4. Experiments Results

This section summarizes the evaluation results of various machine learning models on the financial transaction dataset, with performance metrics presented in Table 2. The results highlight the superior performance of the Ensemble + Logistic Regression (LR) model.

4.1. Performance Metrics

The models were evaluated using precision, recall, F1-score, AUC (Area Under the Curve), and Cohen’s Kappa to assess their ability to detect fraudulent transactions.

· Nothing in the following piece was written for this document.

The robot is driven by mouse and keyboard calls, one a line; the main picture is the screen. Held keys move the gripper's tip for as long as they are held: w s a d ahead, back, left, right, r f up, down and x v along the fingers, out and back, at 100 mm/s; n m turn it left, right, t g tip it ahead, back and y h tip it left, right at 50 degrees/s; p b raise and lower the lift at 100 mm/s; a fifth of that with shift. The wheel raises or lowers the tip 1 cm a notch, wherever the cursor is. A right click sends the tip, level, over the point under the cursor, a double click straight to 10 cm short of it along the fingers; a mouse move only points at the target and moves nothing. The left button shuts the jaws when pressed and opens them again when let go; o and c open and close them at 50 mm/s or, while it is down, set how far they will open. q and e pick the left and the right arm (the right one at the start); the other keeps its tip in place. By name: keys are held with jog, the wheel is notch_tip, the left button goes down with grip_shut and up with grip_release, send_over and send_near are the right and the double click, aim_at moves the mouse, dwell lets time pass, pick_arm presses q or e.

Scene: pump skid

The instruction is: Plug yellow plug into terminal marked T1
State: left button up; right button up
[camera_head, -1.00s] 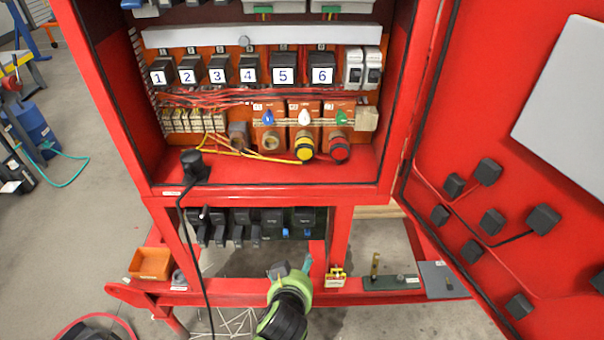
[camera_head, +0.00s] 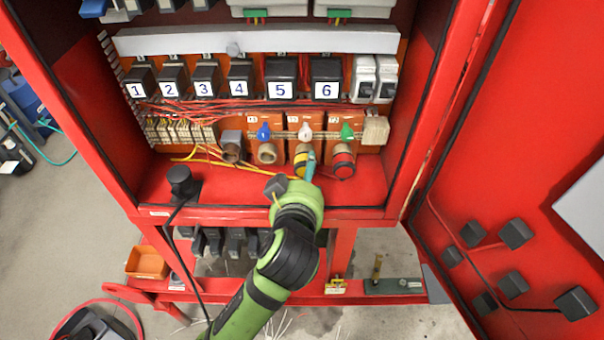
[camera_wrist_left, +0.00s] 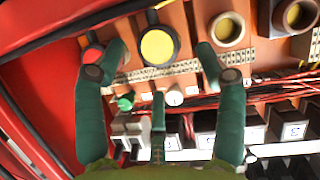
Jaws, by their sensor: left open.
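The yellow plug (camera_head: 300,163) sits at the middle terminal, under the white lever (camera_head: 305,131). It also shows as a yellow round face (camera_wrist_left: 158,46) in the left wrist view. To its left, under the blue lever (camera_head: 264,131), is an empty round socket (camera_head: 268,153). The terminal labels are too small to read surely. My left gripper (camera_head: 311,160) is in front of the yellow plug, one teal finger partly covering it. In the left wrist view its fingers (camera_wrist_left: 160,74) are spread wide, with the plug beyond and between them, not gripped. My right gripper is not in view.
A red plug (camera_head: 343,163) sits close to the right, under the green lever (camera_head: 347,131). Another brown socket (camera_head: 232,150) is at the left, with yellow wires near it. A black plug (camera_head: 182,181) with a cable stands on the cabinet floor. The open red door (camera_head: 530,190) bounds the right.

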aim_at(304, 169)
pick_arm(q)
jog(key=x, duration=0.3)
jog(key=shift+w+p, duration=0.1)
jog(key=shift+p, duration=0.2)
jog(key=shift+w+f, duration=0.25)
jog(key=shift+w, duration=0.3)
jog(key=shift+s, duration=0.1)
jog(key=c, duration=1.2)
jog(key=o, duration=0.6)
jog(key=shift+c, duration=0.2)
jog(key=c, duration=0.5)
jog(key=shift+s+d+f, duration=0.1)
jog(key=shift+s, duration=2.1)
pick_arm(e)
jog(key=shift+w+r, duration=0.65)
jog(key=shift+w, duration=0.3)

The Ensemble + LR model surpassed all other models, demonstrating exceptional performance with an AUC of 0.971. This high AUC underscores the model’s effectiveness in distinguishing between fraudulent and legitimate transactions. The superior performance metrics affirm the model’s robustness and reliability, making it an ideal choice for real-world fraud detection applications.

5. Conclusions

This study provides a comprehensive approach to fraud detection in the financial sector using a realistic financial transaction dataset. Through rigorous data preprocessing, feature extraction, and class imbalance management, we evaluated various machine learning models, with a particular focus on the Ensemble + Logistic Regression (LR) model. The Ensemble + LR model significantly outperformed other models, achieving an AUC of 0.971, which underscores its superior capability in distinguishing between fraudulent and legitimate transactions. This high level of accuracy highlights the model’s effectiveness and reliability for real-world fraud detection applications. The findings emphasize the critical role of advanced ensemble methods in enhancing the robustness and accuracy of fraud detection systems, contributing significantly to improving financial security and mitigating risks associated with fraudulent activities.